Heute Morgen las ich diesen Impuls des persischen Mystikers Rumi und war gleich wie elektrisiert, denn die tiefere Aussage gilt auch für meinen Weg der Trauer. 

Wie meine ich das?

Durch den schmerzhaften Verlust vor über 14 Jahren ist die Trauer in mein Herz eingekehrt. Sie hat mit ihrem Eintritt einen Raum bereitet, in dem meine Seele weiter wachsen konnte. Meine Seele ist in diesem Raum gestärkt worden und wird es noch täglich. 
Aufgrund dieser Erfahrungen, glaube ich ganz fest daran, dass ein schmerzhafter Verlust eine Tür öffnet oder vielleicht auch eine Rampe für eine neue Dimension des Lebens, der Liebe und für eine neue persönliche Blütezeit darstellen kann.
Die Trauer hat mein Herz geöffnet, und über diese Öffnung durfte ich eine Transformation erfahren. 
Ich bin nicht mehr die, die ich vor 20 Jahren war. Ich habe diese Wunde, d.h. die Öffnung von der Rumi spricht, genutzt und sicherlich anders genutzt als wenn ich ohne den frühen Verlust eines geliebten Menschen und die Trauer einfach älter geworden wäre.

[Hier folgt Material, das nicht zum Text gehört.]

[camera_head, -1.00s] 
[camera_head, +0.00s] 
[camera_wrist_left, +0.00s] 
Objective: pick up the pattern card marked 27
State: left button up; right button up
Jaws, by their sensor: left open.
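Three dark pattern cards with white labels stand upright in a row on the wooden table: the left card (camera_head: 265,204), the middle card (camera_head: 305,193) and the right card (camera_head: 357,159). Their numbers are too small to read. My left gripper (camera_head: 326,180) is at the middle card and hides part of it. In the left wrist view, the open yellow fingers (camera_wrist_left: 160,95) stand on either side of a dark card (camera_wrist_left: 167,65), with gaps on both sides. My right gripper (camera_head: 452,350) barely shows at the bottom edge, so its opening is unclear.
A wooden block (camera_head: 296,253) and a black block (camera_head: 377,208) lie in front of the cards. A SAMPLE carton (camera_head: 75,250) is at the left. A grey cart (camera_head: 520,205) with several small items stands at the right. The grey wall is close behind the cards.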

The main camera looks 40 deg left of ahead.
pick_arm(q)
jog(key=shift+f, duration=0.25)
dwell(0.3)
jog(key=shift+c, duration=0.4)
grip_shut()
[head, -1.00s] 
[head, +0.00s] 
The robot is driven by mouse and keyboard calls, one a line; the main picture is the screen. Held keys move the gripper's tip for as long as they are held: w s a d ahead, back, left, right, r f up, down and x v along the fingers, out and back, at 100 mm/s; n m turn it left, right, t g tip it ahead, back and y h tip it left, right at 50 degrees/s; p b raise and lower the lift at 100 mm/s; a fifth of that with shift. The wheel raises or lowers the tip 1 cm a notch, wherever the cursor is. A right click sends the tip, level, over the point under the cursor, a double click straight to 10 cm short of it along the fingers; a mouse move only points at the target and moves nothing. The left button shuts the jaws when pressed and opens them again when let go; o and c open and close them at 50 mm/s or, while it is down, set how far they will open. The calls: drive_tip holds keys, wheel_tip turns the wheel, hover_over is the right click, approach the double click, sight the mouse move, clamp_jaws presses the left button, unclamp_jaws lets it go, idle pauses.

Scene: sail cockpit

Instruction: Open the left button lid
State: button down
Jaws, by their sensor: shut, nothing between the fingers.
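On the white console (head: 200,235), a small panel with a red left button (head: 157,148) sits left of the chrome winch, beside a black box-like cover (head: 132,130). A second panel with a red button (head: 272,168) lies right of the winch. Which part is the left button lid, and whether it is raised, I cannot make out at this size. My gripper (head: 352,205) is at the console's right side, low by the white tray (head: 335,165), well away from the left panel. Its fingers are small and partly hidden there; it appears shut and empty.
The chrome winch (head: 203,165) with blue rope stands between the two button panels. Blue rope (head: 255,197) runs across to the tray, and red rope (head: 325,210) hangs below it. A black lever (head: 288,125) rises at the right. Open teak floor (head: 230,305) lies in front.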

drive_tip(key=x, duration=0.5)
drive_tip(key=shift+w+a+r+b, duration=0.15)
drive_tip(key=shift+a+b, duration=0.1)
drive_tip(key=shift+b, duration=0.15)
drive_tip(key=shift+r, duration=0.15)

Es liegt jeweils an uns selbst, ob wir diese Öffnung nutzen möchten, um sie auf unser gesamtes Leben zu übertragen....
Gerne begleite ich Menschen dabei - insbesondere mit meinem Übungsprogramm zum Neustart ins Leben nach einem Verlust. Das wird bald als Online-Programm verfügbar sein. Nähere Infos folgen bald.

Eine interessante Info am Rande: Rumi ist ein Sufi-Mystiker aus Afghanistan und einer der wichtigsten persischen Dichter des Mittelalters. Er begann mit dem Schreiben als sein bester Freund starb.